Saunders notes the people UpWorks works with reflect all of Minnesota because addiction affects everyone. “This isn’t a black and white problem,” he says. “This is a human being problem. Substance abuse and addiction is in every family. You don’t have to look far in your own family.” In fact, Saunders says he serves more white people than people of color. “That’s because there’s far more white people in the state of Minnesota than there are black people,” he says. “The reality is alcoholism is rampant in this state, meth use is rampant in this state, opioid use is rampant, and it’s the house moms, the housewives, the mother in the suburbs. It’s the guy in a two-piece suit who goes to work every day and has a traveler in his vest pocket.”

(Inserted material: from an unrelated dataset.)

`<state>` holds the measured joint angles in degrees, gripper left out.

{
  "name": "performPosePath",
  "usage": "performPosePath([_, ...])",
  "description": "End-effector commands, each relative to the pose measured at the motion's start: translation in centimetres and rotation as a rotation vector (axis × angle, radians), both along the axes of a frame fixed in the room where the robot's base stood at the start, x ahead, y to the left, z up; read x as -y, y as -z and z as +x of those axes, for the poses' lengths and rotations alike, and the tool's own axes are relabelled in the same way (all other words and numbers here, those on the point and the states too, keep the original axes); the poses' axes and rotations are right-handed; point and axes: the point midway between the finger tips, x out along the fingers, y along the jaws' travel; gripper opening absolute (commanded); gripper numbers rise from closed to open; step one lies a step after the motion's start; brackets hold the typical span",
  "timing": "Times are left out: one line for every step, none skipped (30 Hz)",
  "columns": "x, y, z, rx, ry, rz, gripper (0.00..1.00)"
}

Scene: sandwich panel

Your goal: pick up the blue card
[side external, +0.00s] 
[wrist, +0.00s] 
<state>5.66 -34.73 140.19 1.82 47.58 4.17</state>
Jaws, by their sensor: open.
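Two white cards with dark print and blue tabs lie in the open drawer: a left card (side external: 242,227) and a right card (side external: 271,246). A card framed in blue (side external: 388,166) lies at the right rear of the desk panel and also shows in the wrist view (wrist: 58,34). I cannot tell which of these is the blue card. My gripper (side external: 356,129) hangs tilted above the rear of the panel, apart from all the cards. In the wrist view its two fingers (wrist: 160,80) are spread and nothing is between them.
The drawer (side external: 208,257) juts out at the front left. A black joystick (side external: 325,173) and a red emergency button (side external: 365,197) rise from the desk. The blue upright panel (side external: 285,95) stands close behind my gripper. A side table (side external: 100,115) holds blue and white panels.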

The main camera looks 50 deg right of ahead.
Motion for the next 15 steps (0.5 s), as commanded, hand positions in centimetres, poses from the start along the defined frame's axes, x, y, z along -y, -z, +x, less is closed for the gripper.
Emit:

UpWorks trains its advocates to help people understand others and their differences so they can find similarities. People have looked to Saunders, who is also an ordained Baptist minister, for his perspective after George Floyd—a Black Minneapolis resident—died at the hands of a white police officer. Saunders has written and spoken about cultural awareness, diversity, and how we get to a better place. He often speaks of how we can shift conversations about differences to instead focus on the similarities between human beings. An important step, he says, is to acknowledge that racism and prejudice exist, and then people focus on the beauty of differences and then on our similarities. “I welcome it,” he says. “I think it’s a beautiful and wonderful conversation that we need to be having because it’s going to really take us to the next level, the next state of being if you will.”

Along with his work at UpWorks and in his ministry, he’s developing a curriculum around poverty dialog, and he’s looking for other ways to get involved. Looking forward, Saunders is expanding his reach as a community leader. “I’ve landed in a space where I feel I’m serving a purpose,” he says. “I’m serving God’s purpose in life.”